The A15 power supplyΒΆ

I had setup a measurement run where I used my HP6034A power-supply instead of the battery-backed lab 24VDC system.

For reasons not yet figured out, the 5065A was quite unstable, and I didn’t have time to figure it out before other stuff would keep me occupied for a week.

So I decided to do a quick test for voltage sensitivity by doing one hour runs with different EXT DC voltages.

The first thing to notice is that the HP5065A has mostly linear regulators, which means that the current stays almost constant as the voltage increases:


At 23V total power consumption is 30W, at 30V it increases to 39W.

(Note that this is without the 1 MHz & 100 kHz dividers, and without the clock and associated 1 Hz divider and PSU)

The voltages are a few hundred millivolts lower than the PSU voltage because it is measured after the anti-reversal diode.

With greater power comes greater temperature:


This is the temperature measured at the A15CR5 Zener diode which is (normally) the voltage reference for both the +20V supply and the C-field current. In this case the C-field is driven by a Fluke 732A through a Vishay Z201 resistor.

The temperature does affect the Zener:


Tempco is roughly 22 PPM/K.

According to my math, that would result in a frequency shift of 8e-14/K, assuming there were no other tempcos in the C-field driver current.

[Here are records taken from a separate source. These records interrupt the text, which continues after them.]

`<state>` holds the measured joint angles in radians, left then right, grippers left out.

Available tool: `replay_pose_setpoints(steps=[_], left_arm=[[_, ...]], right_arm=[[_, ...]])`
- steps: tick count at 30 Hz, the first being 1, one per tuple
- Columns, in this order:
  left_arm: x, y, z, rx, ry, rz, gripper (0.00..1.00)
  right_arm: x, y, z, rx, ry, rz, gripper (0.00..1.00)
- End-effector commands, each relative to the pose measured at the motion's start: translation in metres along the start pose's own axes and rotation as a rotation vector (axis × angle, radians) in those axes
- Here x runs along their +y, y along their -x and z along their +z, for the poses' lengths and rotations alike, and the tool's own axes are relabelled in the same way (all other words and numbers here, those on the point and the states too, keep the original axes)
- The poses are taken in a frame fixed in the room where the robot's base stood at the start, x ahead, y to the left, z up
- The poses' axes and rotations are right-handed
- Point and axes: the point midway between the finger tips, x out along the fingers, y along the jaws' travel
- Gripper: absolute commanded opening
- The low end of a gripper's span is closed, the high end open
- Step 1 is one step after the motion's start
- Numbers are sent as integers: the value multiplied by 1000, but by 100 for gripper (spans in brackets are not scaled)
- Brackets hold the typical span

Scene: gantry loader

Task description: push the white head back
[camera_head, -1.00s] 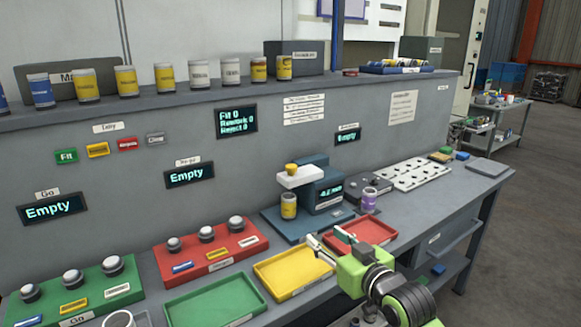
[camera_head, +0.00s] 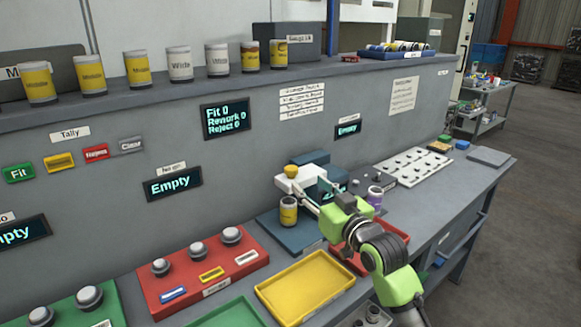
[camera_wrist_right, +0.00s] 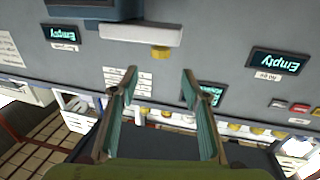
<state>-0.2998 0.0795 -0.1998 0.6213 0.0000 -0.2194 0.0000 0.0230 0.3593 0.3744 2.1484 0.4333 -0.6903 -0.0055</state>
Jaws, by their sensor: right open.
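The white head (camera_head: 294,184) is a white block with a yellow knob (camera_head: 291,171) on its left end, on a dark blue gauge stand. It also shows in the right wrist view as a white bar (camera_wrist_right: 120,33) with the knob below it. A small yellow-labelled can (camera_head: 289,213) stands upright under its left end, on the stand's blue base (camera_head: 290,237). My right gripper (camera_head: 312,190) is open and empty, fingertips close to the head's front right side. I cannot tell whether they touch. In the right wrist view the knob is beyond the parted fingers (camera_wrist_right: 160,72). My left gripper is not in view.
A purple-labelled can (camera_head: 374,197) stands right of the gauge stand. A yellow tray (camera_head: 306,287) and a red tray (camera_head: 395,237) lie in front, the red one partly behind my arm. A red button box (camera_head: 204,269) is at left. Several cans stand on the shelf above.

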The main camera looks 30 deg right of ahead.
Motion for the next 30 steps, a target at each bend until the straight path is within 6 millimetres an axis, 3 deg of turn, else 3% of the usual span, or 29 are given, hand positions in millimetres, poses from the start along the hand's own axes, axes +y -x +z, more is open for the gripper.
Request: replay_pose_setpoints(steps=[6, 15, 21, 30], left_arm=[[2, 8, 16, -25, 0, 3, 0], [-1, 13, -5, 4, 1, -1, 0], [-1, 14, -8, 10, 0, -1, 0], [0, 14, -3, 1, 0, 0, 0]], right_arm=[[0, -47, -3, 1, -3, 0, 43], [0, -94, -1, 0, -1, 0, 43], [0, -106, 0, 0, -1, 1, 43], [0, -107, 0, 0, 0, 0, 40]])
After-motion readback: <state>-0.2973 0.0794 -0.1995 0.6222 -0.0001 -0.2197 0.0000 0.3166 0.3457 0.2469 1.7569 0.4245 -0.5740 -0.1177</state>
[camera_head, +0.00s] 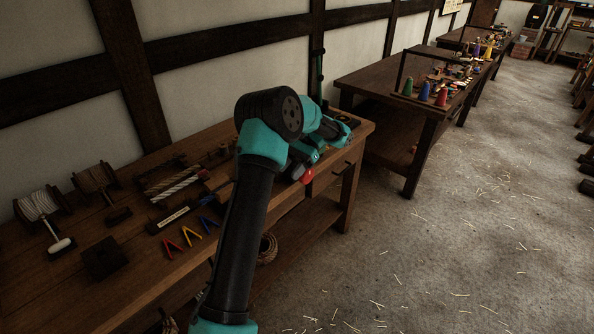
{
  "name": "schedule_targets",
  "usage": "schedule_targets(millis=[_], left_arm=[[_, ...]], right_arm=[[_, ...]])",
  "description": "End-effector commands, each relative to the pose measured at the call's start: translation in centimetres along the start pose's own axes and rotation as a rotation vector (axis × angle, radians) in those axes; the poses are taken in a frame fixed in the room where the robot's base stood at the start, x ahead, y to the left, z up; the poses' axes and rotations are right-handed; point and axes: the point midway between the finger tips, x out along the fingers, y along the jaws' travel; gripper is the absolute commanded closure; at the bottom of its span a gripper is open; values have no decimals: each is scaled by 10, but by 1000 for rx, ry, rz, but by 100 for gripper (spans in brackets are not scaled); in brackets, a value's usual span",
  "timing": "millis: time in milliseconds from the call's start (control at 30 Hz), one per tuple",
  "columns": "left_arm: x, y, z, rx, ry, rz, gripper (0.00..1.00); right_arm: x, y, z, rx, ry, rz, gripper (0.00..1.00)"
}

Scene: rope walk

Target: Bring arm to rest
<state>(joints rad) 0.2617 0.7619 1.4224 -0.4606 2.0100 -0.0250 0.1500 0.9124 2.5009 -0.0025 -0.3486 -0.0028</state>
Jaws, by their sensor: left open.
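My left arm, teal and black, rises from the bottom of the picture and bends over the right end of the wooden workbench (85,300). My left gripper (301,168) is at the far end of the arm, by the bench's front edge, and is open. It is small and partly hidden behind my own links. A small red thing (306,176) shows right beside it; I cannot tell whether they touch. I see nothing held. My right gripper is not in view.
On the bench are a white rope spool (38,203), a brown spool (95,178), a mallet (58,240), a dark block (104,258) and red (173,248), yellow and blue V-shaped pieces. A second table (372,82) with coloured cones stands beyond. The straw-strewn floor at right is clear.

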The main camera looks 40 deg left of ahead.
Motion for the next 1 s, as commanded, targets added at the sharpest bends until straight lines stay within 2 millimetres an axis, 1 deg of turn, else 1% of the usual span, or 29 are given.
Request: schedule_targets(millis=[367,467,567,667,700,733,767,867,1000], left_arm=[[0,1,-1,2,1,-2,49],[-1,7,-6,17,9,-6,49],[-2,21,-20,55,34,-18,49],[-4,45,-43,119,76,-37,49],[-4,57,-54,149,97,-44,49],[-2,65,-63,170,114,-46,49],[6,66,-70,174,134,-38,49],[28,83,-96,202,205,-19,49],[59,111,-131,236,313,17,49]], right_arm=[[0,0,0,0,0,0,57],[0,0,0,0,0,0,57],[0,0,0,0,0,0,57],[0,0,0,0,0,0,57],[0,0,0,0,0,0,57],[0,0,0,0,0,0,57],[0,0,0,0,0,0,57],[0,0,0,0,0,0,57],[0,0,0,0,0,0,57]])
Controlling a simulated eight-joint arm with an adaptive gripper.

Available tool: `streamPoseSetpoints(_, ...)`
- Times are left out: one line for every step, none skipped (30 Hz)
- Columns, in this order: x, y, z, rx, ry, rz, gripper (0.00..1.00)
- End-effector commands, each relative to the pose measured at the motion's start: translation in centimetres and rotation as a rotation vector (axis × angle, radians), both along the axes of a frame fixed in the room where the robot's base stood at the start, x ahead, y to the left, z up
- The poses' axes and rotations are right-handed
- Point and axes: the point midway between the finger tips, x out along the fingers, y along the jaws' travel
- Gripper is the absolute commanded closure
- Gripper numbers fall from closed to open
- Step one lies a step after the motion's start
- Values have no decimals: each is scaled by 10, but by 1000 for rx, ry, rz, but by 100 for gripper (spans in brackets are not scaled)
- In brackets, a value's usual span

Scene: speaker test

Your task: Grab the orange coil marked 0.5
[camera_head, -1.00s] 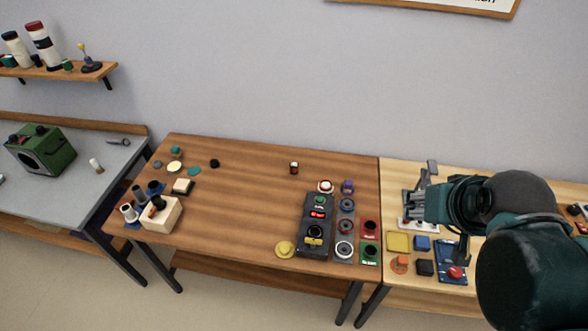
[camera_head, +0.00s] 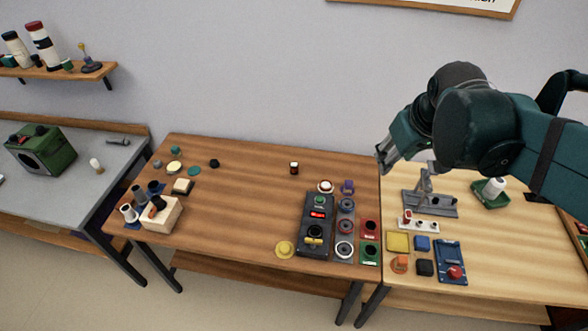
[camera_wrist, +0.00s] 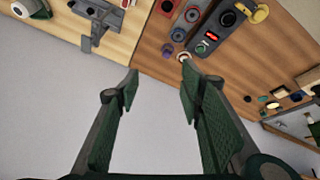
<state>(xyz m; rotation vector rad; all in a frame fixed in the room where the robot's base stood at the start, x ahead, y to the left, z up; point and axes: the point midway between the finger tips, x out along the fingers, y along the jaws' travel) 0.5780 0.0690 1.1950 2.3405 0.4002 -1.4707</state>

And then we get to the fun part:

The +20V regulation circuit on A15 does not like high EXT DC voltages:


Above roughly +28V EXTDC, regulation suffers. Not that it’s too great in the first place as can be seen from the stair-steps.

Here is a plot against temperature:


The non-retrace indicates that it is the EXT DC voltage, rather than the temperature which causes loss of regulation.

Running the, or at least this, HP5065A from a 24V lead-acid battery is clearly a bad idea, as the float voltage is 27.6V and the bulk charge voltage around 29V.

Putting an isolating DC/DC converter in the HP5065 as I talked about in the a previous entry is clearly a good idea.

So, back to the question I was trying to answer: With a stable C-field current, is the HP5065 sensitive to EXT DC voltage:



But there are other sources of instability that must be tamed first.